Inconformado recorre o A, concluindo que:
- A douta sentença do tribunal a quo por não conter a assinatura do MMJuiz é nula, nos termos do disposto no Art° 615, nº 1 alínea a) do C.P.C., e devido a tal omissão não pode produzir os seus efeitos.
- Ao A, enquanto empreiteiro de obras públicas, foram adjudicados os trabalhos de terraplanagem inerentes à empreitada de construção e prolongamento de segurança da pista 06/24, e ampliação da plataforma de estacionamento do Aeroporto do Funchal, pela "Z... Lda.". Perante o incumprimento contratual por parte da Z..., ao não pagar todos os trabalhos realizados pelo A este recorreu aos serviços do R. para obter o pagamento dos trabalhos realizados e bem assim pelos danos emergentes e lucros cessantes sofridos, ou, em alternativa pelo enriquecimento sem causa, da que a Z... recebeu do dono da Obra o valor dos trabalhos realizados pelo A.
- O Recorrido ao aceitar o mandato forense, ficou obrigado a exercer o mandato, de modo a agir de forma a defender os interesses do A, actuando com o zelo, cuidado e celeridade que o caso não só aconselhava, como eram necessários. Igualmente estava obrigado a utilizar todos os recursos da sua experiência e saber, que o tempo veio a demonstrar serem inexistentes.

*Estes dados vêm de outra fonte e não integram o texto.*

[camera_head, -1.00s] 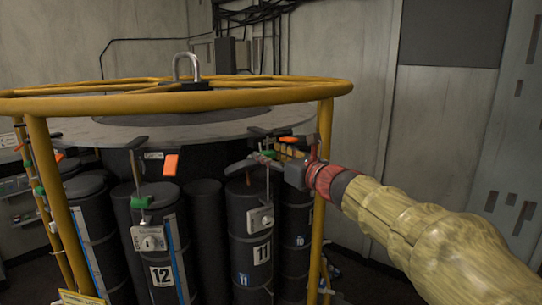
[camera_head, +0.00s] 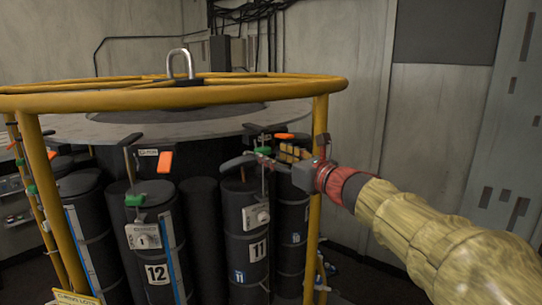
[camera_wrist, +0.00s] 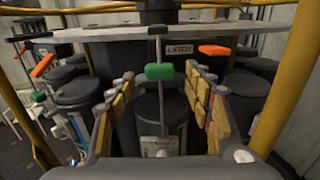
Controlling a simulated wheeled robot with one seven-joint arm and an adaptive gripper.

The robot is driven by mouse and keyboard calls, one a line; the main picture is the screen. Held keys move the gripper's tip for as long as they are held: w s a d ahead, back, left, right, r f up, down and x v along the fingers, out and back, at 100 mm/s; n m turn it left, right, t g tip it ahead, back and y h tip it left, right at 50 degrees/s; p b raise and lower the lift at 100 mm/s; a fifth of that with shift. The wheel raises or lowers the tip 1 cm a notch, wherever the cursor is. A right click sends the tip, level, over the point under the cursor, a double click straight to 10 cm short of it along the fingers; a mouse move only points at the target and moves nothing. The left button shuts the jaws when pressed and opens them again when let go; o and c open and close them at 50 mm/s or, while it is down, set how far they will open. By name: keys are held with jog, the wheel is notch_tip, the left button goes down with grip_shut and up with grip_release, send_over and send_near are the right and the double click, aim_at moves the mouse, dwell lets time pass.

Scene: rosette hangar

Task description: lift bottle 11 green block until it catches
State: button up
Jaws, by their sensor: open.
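Bottle 11 (camera_head: 246,245) is a black upright cylinder with a white 11 label, hanging in the yellow-railed rack. Its green block (camera_wrist: 159,72) sits on a thin rod above it, below a LATCH label (camera_wrist: 180,48). In the head view the block (camera_head: 263,150) is mostly hidden by my gripper (camera_head: 265,157). In the wrist view my gripper (camera_wrist: 158,80) is open, its two yellow-padded fingers standing left and right of the block. Gaps show on both sides of it. An orange tab (camera_wrist: 214,50) is above right of the block.
Bottle 12 (camera_head: 157,245) hangs to the left, with its own green block (camera_head: 134,200) and orange tab (camera_head: 165,162). The yellow top rail (camera_head: 200,96) and a yellow post (camera_head: 316,220) are close to my arm. A grey disc (camera_head: 85,128) lies above the bottles.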

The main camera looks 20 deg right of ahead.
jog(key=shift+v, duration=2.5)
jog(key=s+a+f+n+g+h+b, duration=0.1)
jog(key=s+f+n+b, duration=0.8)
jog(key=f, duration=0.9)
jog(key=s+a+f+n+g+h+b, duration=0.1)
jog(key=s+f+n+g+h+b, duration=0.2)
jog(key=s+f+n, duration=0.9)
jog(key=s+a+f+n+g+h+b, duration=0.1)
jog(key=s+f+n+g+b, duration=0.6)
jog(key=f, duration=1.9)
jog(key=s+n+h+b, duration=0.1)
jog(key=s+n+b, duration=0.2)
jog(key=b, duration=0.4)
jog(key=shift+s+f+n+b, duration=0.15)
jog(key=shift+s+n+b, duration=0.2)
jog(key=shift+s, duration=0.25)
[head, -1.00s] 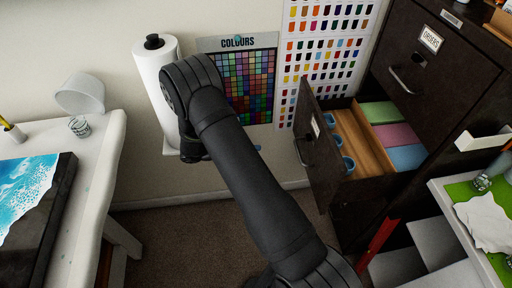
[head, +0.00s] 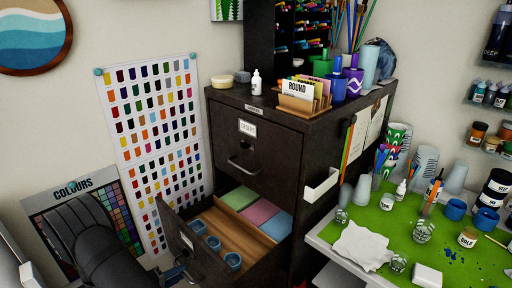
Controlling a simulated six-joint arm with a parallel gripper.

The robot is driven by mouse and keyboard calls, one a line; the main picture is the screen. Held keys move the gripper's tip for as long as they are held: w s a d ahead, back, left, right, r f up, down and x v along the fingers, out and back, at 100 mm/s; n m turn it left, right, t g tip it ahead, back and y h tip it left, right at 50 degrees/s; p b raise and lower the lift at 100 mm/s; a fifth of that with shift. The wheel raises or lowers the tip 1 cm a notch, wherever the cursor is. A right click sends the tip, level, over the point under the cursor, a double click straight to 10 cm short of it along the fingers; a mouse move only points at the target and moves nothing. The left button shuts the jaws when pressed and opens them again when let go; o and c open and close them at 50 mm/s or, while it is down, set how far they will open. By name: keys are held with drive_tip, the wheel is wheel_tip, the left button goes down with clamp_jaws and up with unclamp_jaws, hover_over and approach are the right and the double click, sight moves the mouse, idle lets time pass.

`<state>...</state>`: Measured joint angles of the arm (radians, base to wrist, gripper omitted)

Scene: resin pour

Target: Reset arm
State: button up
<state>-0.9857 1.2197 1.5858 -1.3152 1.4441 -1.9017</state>
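A thick black section of my arm (head: 108,262) shows at the lower left of the head view, in front of the colour chart. The end of my arm and most of its length are outside the frame or hidden, so I cannot make out my gripper's fingers. The open drawer (head: 172,235) of the dark cabinet stands just right of my arm.
The dark cabinet (head: 279,155) fills the middle, with its lower drawer pulled out. Blue cups (head: 232,261) and coloured packs (head: 262,211) sit in it. A green-matted table (head: 455,262) with jars and cups is at right. A COLOURS chart (head: 60,213) hangs at left.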

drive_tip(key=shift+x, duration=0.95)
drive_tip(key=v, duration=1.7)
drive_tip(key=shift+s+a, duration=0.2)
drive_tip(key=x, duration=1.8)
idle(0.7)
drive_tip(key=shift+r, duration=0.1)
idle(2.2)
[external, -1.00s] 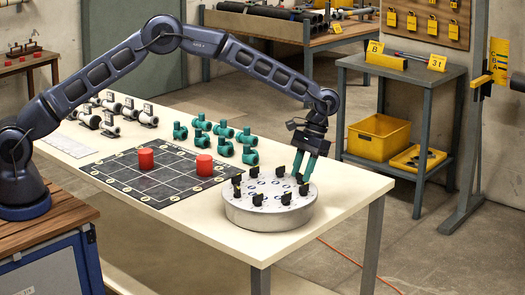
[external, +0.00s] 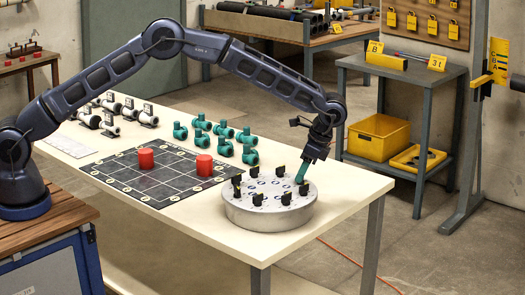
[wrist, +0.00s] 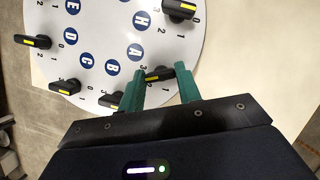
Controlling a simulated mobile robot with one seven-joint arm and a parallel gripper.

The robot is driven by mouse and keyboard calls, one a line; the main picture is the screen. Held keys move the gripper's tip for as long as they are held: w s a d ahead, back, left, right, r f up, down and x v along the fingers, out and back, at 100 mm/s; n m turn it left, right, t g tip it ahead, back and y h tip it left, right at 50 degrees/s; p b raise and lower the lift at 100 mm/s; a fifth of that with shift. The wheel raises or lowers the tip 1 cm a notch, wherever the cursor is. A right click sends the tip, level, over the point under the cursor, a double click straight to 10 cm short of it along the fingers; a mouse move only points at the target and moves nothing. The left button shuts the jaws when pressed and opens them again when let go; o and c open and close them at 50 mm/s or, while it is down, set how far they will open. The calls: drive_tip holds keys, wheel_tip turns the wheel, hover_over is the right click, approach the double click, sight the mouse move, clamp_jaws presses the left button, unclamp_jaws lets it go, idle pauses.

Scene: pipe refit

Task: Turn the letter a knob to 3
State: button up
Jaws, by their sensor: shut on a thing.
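A round pale drum (external: 262,214) stands on the near right end of the table, with several black knobs around its top. In the wrist view its face (wrist: 100,15) shows blue letter discs, with numbers by the knobs. The letter A knob (wrist: 158,74), black with a yellow stripe, sits outward of the A disc (wrist: 138,51). My gripper (wrist: 161,76) has its green fingers on both sides of this knob and is shut on it. The fingers partly cover the numbers there, so I cannot tell its setting. In the external view my gripper (external: 302,182) reaches down at the drum's right rim.
Neighbouring knobs stand close by, such as the one near B (wrist: 110,99) and the one near H (wrist: 180,9). Red cylinders (external: 204,166) on a dark grid mat and green valve parts (external: 249,154) lie left of and behind the drum. The table's right corner is bare.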

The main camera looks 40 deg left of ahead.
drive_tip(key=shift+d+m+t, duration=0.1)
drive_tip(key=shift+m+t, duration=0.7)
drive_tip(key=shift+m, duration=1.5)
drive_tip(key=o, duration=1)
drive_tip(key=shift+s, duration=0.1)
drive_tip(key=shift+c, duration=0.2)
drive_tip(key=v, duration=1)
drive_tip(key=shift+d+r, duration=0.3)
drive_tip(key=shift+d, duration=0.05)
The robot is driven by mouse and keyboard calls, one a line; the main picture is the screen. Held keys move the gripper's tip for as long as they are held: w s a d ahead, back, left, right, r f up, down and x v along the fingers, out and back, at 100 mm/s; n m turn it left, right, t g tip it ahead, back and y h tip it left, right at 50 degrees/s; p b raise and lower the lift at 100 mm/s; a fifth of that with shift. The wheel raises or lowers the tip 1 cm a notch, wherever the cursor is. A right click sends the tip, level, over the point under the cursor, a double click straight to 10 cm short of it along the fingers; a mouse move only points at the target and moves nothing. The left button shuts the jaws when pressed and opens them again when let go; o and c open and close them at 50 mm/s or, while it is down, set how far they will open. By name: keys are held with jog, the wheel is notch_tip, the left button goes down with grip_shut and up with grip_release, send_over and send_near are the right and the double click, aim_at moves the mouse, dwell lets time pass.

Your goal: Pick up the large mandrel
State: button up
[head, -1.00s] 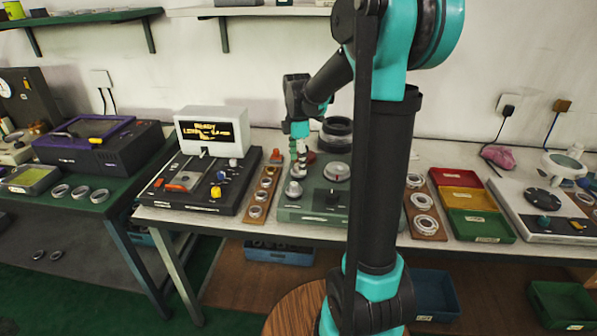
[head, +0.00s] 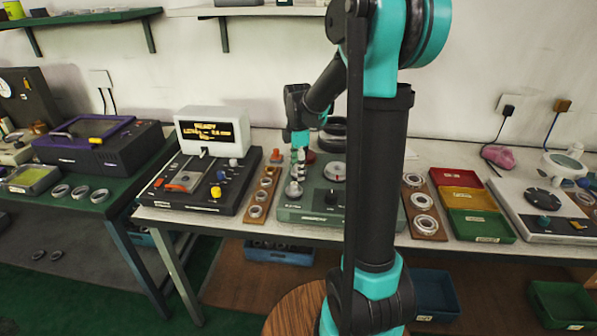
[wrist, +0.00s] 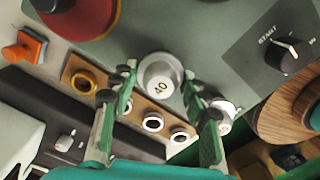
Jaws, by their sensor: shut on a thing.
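The large mandrel (wrist: 160,76) is a silver round piece marked 40, on the grey-green machine (wrist: 215,45) in the wrist view. My gripper (wrist: 159,72) has one finger on each side of it and is shut on it. A smaller silver mandrel (wrist: 224,113) stands beside the right finger. In the head view my gripper (head: 300,158) reaches down over the left part of the green machine (head: 311,212); the mandrels are small there and partly covered by the fingers.
A wooden strip with several rings (head: 262,193) lies left of the machine, beside a black device with a lit display (head: 211,132). An orange stamp-like piece (wrist: 25,47) is near. Another ring board (head: 424,205) and red, yellow and green trays (head: 480,225) are to the right.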

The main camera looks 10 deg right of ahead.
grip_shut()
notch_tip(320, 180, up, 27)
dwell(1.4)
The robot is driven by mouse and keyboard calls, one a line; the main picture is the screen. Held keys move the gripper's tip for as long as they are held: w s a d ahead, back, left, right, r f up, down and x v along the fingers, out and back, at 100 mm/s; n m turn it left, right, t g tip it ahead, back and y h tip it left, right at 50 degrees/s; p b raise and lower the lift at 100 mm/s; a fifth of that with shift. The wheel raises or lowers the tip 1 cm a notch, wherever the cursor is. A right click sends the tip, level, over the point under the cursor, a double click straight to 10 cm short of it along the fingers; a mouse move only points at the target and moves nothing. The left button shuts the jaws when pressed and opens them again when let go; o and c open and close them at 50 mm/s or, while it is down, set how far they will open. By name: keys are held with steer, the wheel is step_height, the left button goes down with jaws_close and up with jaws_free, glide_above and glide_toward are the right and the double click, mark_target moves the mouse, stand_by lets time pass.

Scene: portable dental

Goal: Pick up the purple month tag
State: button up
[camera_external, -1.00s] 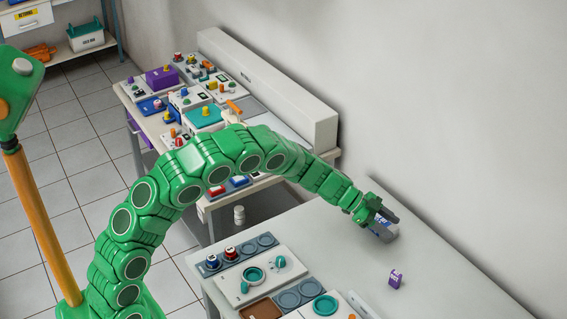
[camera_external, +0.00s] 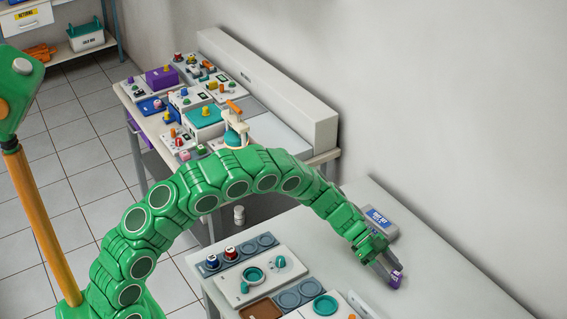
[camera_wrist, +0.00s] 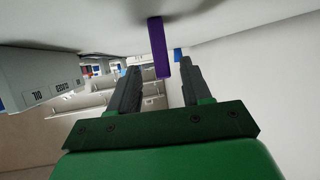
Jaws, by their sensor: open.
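The purple month tag (camera_external: 396,280) stands on the light grey table in the external view, with pale lettering on its side. My gripper (camera_external: 386,272) reaches down beside it, and a finger hides part of the tag. In the wrist view, the purple tag (camera_wrist: 159,47) shows as an upright block ahead of and partly between the two dark fingers of my gripper (camera_wrist: 162,72). The fingers are apart and open. I cannot tell whether either finger touches the tag.
A grey block with a blue label (camera_external: 379,221) lies just behind my gripper. A white panel with teal knobs (camera_external: 262,279) is on the table's left part. The table (camera_external: 450,290) is clear right of the tag. The wall runs along the back.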

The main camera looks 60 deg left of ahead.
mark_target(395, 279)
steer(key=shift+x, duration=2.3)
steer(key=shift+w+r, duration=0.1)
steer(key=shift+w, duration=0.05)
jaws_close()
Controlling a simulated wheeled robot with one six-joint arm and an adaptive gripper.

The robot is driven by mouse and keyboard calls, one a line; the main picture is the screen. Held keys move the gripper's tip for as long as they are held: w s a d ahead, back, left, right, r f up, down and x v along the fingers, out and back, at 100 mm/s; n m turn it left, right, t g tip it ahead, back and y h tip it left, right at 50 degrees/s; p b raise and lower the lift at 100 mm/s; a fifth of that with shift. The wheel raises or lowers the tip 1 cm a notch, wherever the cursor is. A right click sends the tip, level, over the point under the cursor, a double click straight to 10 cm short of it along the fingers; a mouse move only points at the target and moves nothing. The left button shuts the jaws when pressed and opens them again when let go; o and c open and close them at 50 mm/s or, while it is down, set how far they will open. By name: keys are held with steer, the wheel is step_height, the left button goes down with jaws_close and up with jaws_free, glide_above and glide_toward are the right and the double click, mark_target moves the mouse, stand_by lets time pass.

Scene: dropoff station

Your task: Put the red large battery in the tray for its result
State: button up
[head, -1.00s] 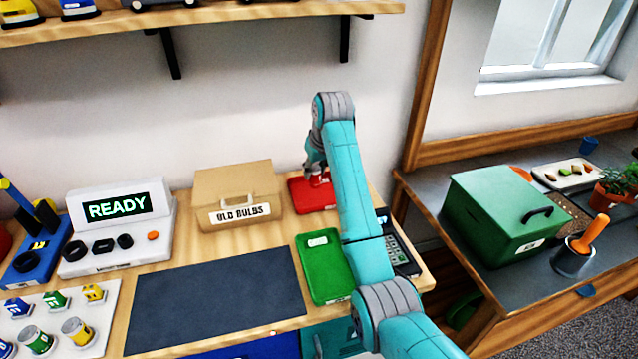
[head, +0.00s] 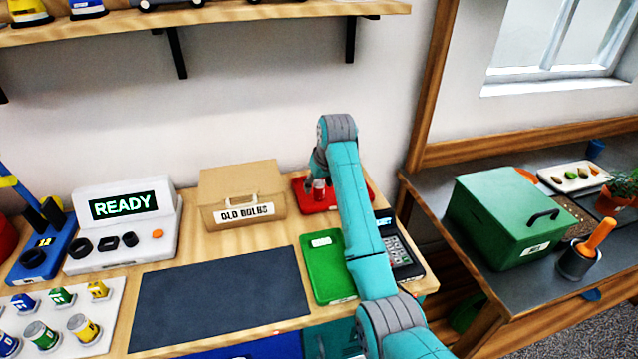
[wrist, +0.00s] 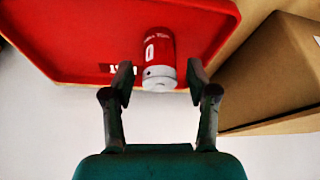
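The red large battery (head: 319,190) is a red cylinder with a pale end. It stands in the red tray (head: 358,183) at the back right of the bench. In the wrist view the battery (wrist: 158,54) is between and just beyond my fingertips, over the red tray (wrist: 60,45). My gripper (wrist: 159,78) is open, with a gap on each side of the battery. In the head view my gripper (head: 317,165) is by the battery, partly hidden by my arm. A green tray (head: 322,268) lies in front of the red one.
A cardboard box marked OLD BULBS (head: 240,190) stands just left of the red tray. The tester reading READY (head: 122,215) is further left. A calculator-like device (head: 402,255) is right of my arm. The dark mat (head: 220,300) is bare.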

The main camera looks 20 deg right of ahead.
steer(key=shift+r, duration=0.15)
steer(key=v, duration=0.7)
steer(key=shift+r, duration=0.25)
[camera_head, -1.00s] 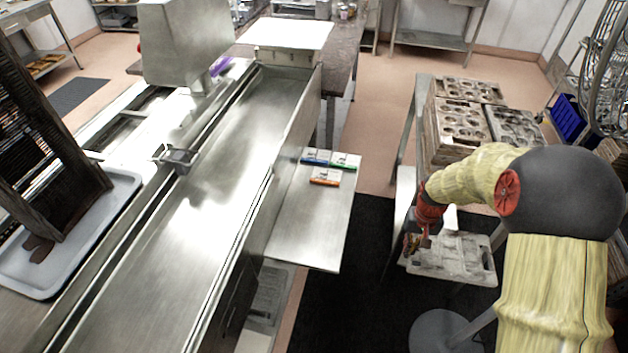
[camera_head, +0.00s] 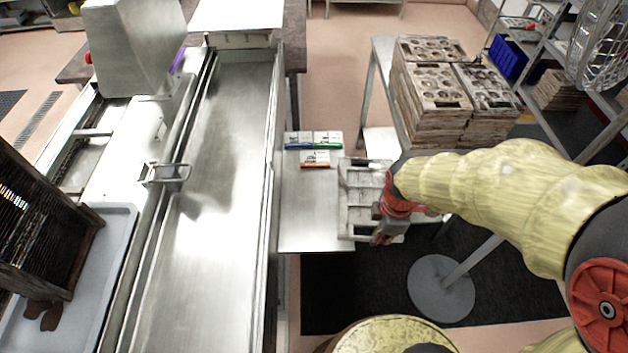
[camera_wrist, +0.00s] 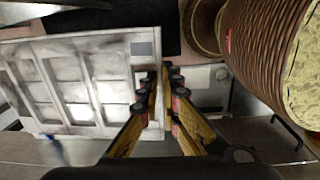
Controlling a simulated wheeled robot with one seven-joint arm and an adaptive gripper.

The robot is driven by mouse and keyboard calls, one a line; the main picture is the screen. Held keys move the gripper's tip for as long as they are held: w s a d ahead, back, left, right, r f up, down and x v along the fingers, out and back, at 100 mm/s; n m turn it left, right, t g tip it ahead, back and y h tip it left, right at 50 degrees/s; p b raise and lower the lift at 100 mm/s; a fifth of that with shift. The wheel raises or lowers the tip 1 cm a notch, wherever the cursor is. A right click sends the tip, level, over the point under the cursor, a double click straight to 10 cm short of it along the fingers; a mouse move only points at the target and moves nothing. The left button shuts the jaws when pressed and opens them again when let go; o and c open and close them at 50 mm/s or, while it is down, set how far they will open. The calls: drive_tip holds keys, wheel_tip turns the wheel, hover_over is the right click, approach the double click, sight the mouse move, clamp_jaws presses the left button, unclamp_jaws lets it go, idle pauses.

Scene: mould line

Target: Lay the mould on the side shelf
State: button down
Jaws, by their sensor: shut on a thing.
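The mould (camera_head: 358,206) is a pale, worn, rectangular plate with recessed compartments. My gripper (camera_head: 384,236) is shut on its edge nearest the arm. The mould is over or at the right edge of the steel side shelf (camera_head: 303,224); I cannot tell whether it touches the shelf. In the wrist view the mould (camera_wrist: 85,82) fills the left side, its edge between the fingers of my gripper (camera_wrist: 160,98). The gripper and forearm hide part of the mould's right side.
Small labelled boxes with blue, green and orange edges (camera_head: 315,158) lie at the shelf's far end. The steel conveyor trough (camera_head: 215,200) runs along the shelf's left. Stacked moulds (camera_head: 432,100) stand on a table at the back right. The shelf's near part is bare.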

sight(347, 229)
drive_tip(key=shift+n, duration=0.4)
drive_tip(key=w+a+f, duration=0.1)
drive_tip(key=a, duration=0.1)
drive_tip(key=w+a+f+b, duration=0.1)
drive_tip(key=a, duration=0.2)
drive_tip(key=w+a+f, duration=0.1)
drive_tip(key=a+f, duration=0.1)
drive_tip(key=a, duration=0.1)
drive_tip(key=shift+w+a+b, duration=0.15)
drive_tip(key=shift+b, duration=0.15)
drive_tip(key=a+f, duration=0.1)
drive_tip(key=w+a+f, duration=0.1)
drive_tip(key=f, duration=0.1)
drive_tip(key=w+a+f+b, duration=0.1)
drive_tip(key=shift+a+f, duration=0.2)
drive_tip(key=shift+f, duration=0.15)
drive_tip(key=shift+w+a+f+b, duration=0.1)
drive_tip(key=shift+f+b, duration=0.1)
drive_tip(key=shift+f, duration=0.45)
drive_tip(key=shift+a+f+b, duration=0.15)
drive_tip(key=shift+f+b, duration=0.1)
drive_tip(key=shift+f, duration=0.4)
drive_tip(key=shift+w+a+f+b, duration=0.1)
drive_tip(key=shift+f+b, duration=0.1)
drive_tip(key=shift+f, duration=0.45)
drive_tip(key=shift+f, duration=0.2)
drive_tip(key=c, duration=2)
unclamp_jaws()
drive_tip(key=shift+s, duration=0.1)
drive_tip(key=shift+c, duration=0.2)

- Com efeito, o A. logrou obter provimento na acção proposta contra a Z..., com a condenação desta a pagar ao A.: "a) A quantia que se vier a liquidar em execução de sentença, correspondente à parte proporcional da quantia de Esc. 350.879.000$00 mencionada no ponto 42 dos factos provados que corresponde aos custos mencionados no ponto 47 dos mesmos factos provados, tendo em conta os diversos montantes peticionados pela R ao dono da obra; b) A quantia que se vier a liquidar em execução da sentença, correspondente aos lucros que o A. teria auferido se tivesse efectuado os trabalhos de escavação, carga e transporte de terras da zona do Caniçal para a obra dos autos, deduzidos dos lucros auferidos pelo A. por ter alugado à R. camiões para levar a cabo tais trabalhos; c) Juros de mora sobre as quantias referidas em a) e b) à taxa legal prevista para os créditos de empresas comerciais, desde a citação para a acção executiva, até integral pagamento; d) A quantia de 10.392,45; e) Juros de mora sobre a quantia referida em d), contados à taxa legal ...
- Assim, a douta sentença condenou a então R. a pagar ao A. uma quantia determinada e outra a determinar em incidente de liquidação da sentença.
- Se quanto à quantia fixada não surgiu qualquer óbice ao seu pagamento, o mesmo já não poderá dizer-se em relação à quantia a liquidar em execução da sentença. Quanto a esta o R., um ilustre advogado de mérito reconhecido, não conseguiu obter o conhecimento de qual o meio a utilizar para tornar a dívida certa, líquida e exigível pelo que, de uma forma infantil e irresponsável, optou por propor uma acção executiva, decorridos cerca de 2 anos após a prolação da douta sentença, sem que existisse um título executivo. Já anteriormente à reforma operada pelo Decreto-Lei nº 242/85, de 9 de Julho, o art. 802.° do C.P.C. exigia que para a propositura de uma acção executiva a obrigação teria que tornar-se certa e exigível, caso não existisse título executivo. Porém ao R., pese o teor da douta sentença, suscitaram-se sérias dúvidas sobre o meio adequado a tornar a obrigação certa, líquida e exigível, pelo que, utilizando o factor sorte, recorreu à acção executiva.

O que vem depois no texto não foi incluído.